::: MATERIAL SUPPLIED :::
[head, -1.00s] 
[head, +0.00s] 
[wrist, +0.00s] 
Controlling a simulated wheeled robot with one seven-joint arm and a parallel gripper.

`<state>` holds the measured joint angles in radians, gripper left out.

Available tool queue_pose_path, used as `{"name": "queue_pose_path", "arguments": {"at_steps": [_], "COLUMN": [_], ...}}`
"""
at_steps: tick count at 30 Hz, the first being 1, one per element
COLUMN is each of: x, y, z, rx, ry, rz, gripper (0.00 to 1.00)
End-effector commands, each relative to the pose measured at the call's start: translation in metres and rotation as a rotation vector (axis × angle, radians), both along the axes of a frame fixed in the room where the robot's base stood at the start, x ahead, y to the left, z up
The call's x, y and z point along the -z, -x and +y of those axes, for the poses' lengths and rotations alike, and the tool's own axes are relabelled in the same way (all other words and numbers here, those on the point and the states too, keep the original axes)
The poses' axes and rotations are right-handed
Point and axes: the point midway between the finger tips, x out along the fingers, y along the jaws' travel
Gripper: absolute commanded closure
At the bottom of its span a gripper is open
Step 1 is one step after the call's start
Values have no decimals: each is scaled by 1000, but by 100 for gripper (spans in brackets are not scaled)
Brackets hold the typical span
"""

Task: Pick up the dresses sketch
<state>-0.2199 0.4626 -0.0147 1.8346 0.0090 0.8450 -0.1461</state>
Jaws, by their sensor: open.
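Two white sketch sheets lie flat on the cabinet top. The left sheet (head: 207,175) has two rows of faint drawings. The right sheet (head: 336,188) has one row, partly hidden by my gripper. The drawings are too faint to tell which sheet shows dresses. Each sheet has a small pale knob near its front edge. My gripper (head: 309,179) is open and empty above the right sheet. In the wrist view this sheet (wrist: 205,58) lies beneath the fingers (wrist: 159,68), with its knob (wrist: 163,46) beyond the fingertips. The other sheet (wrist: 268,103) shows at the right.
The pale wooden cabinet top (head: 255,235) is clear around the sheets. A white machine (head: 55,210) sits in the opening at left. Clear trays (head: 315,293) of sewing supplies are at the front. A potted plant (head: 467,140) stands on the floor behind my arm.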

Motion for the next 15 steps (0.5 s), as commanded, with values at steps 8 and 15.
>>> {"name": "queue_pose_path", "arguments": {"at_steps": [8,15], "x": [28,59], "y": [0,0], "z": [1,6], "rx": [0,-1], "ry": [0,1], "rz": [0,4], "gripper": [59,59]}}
:::
::: MATERIAL SUPPLIED :::
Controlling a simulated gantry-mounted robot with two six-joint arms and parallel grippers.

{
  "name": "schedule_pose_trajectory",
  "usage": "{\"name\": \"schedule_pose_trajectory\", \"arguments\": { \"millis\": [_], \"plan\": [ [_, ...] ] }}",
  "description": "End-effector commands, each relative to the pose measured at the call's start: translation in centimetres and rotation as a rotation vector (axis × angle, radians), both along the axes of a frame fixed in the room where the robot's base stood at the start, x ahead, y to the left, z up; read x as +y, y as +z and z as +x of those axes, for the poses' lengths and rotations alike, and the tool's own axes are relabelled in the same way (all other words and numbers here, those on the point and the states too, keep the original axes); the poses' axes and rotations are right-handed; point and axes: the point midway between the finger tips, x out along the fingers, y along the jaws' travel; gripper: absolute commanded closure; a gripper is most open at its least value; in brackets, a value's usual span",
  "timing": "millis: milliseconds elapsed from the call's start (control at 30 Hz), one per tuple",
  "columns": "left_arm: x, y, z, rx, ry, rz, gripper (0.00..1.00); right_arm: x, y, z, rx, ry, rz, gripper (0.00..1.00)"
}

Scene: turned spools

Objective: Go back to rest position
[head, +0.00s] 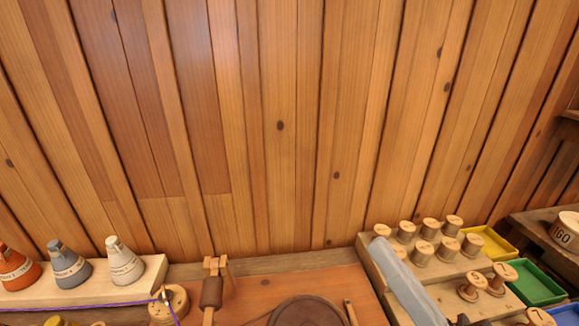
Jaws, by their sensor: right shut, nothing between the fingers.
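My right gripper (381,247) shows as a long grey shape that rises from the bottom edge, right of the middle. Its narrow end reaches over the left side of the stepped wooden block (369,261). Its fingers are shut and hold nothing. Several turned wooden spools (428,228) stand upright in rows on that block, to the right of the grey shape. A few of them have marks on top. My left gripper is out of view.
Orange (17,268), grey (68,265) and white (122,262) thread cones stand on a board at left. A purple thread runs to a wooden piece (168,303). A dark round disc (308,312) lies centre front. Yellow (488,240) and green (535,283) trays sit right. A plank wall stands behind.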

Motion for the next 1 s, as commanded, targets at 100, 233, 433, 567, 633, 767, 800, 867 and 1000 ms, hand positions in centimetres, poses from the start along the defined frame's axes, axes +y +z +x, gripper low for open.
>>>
:::
Count every line of the material above that holds the string "Motion", then state only the total.

2